Having spent the last few years as a curator for R.E.A.L. Collaboration and working with names like Juñor, Sonic Vibes and Belove, Melbourne’s Matthew Craig has stepped up today and released his own debut single, which Howl & Echoes are proud to premiere, the silky smooth Ivory.
Over smoky jazz lounge production, a lilting piano medley and a slow-burning saxophone, Craig melds rhymes and melody with aplomb on Ivory. He entrances the listener from the outset with softly murmured bars before letting his impressive singing voice guide the chorus alongside a mournful clarinet. The beat thumps harder over a powerful final chorus, every little element put into its construction meeting as one.
His lyrics are intelligent, introspective and deep while maintaining an air of swagger throughout. He wonders a lot about his family, pondering the feelings of his mother and the future of his daughter, lamenting “toking on the cannabis/I don’t know how my nanna is” and then switching it up just a couple of lines later as he “moonwalk across the globe like Mike”. It’s the same tight line stars like Drake and Childish Gambino have made huge careers out of walking and here Craig navigates it remarkably well.
Ivory might represent Matthew Craig’s first recorded debut but he also has an impressive live resume to back it up, having supported the likes of T-Pain, Watsky, Remi, Nico Ghost, Bootleg Rascal and Lyall Moloney, amongst stacks of others.
Ivory’s official launch is at The Worker’s Club in his hometown Melbourne on July 21st but you can catch Matthew Craig live before then in a number of ways. He’ll be resuming his regular DJ duties for Juñor on his Free.Mined Tour through Canberra and Sydney this week and he’ll be stepping out solo at Manly’s BRKLYN this Saturday.
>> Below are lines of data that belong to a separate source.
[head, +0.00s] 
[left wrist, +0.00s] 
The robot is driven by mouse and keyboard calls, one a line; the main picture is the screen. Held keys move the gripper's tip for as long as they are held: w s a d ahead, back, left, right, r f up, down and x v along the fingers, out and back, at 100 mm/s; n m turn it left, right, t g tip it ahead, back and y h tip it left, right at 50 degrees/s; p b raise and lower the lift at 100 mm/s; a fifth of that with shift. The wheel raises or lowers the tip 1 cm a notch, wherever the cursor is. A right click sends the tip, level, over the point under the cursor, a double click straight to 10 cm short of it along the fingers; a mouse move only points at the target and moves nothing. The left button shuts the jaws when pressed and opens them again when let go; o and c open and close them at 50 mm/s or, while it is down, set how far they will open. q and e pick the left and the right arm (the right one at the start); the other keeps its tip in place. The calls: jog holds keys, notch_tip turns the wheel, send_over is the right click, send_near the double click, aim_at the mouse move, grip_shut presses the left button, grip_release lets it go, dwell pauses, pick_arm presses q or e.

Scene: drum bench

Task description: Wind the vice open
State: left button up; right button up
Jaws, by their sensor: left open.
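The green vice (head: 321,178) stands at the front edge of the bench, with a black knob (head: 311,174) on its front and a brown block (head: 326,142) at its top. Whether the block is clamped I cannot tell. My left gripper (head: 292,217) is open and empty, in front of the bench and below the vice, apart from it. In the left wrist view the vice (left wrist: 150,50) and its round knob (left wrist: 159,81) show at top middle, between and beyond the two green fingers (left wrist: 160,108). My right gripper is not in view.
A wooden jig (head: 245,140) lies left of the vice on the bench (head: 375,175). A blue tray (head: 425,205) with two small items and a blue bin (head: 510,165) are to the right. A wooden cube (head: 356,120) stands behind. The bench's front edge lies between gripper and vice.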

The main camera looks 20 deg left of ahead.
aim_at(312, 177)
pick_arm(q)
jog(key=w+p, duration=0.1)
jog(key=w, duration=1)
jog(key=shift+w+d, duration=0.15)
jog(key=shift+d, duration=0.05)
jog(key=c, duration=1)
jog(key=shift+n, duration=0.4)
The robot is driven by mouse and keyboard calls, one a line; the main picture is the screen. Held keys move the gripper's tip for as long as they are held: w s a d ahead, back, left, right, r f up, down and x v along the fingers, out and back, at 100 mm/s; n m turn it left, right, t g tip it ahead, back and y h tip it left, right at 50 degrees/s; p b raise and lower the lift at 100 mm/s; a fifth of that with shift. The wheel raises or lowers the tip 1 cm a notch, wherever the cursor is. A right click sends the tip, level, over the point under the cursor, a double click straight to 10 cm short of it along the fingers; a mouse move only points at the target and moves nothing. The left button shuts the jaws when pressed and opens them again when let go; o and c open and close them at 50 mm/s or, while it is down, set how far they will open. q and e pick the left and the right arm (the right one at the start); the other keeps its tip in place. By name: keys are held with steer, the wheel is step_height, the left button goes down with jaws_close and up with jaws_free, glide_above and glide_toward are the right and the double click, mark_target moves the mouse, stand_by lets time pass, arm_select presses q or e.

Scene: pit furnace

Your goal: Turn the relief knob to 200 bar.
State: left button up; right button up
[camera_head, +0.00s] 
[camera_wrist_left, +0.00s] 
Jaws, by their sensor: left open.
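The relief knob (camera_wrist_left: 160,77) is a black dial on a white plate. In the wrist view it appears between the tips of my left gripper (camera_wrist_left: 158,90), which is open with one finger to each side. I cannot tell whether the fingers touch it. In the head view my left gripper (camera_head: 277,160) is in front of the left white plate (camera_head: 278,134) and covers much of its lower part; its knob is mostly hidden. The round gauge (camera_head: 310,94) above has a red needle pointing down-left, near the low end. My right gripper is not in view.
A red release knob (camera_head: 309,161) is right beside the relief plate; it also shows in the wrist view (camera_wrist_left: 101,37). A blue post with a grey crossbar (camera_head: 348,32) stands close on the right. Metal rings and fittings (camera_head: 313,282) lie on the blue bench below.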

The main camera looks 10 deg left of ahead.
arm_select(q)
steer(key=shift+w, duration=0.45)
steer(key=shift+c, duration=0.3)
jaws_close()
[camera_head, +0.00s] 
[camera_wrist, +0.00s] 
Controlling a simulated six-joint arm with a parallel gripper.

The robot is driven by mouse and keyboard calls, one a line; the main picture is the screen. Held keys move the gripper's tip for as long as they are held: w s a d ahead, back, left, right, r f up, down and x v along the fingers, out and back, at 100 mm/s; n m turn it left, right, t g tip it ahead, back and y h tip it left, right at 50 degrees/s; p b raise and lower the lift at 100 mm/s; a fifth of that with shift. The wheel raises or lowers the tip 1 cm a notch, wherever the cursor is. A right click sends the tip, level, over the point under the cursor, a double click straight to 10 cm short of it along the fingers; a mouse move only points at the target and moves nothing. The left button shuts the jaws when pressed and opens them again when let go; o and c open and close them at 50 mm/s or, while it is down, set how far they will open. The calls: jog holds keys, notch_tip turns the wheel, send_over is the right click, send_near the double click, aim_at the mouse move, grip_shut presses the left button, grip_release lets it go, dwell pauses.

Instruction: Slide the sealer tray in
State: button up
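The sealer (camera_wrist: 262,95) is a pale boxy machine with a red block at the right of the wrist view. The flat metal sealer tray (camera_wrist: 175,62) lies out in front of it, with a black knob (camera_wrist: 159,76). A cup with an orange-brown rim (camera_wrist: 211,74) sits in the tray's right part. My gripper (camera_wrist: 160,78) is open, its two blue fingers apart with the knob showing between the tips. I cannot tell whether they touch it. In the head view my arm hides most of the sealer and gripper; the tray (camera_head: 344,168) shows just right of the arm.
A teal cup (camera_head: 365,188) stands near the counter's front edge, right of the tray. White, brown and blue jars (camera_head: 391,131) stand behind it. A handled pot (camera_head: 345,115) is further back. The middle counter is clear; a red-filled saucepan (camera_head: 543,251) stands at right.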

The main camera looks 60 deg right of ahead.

Ivory as a whole sonically resembles late night delirium-induced stream of conscious, the kind that sets in after a lot of hard work and not a lot of sleep and it’s evident from both Craig’s extensive resume and his own admissions on Ivory that he’s been doing exactly that. The result is a debut that’s polished, professional, evocative and an exciting sign of things to come for Matthew Craig.